PROBLEM DESCRIPTION> Your task is to repeat all of the data exactly while excluding the pictures.

START

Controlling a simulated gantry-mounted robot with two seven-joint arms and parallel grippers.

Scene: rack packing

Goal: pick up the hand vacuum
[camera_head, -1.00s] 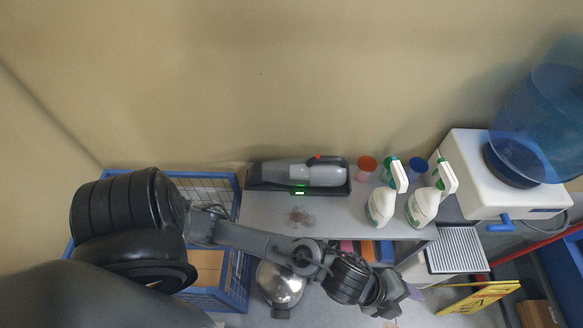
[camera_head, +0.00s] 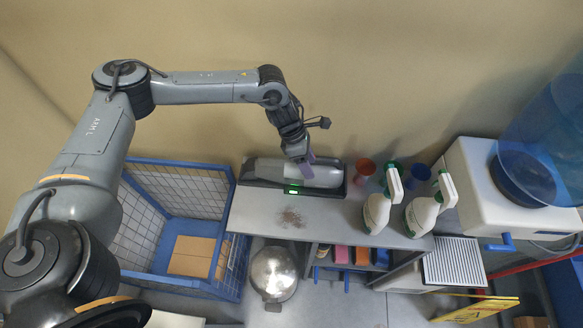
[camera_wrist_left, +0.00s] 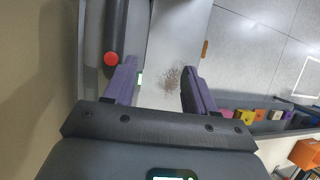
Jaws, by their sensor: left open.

END

ANSWER TO THIS TASK>
Controlling a simulated gantry-mounted robot with two seven-joint arms and parallel grippers.

Scene: rack packing

Goal: pick up the hand vacuum
[camera_head, -1.00s] 
[camera_head, +0.00s] 
[camera_wrist_left, +0.00s] 
Jaws, by their sensor: left open.

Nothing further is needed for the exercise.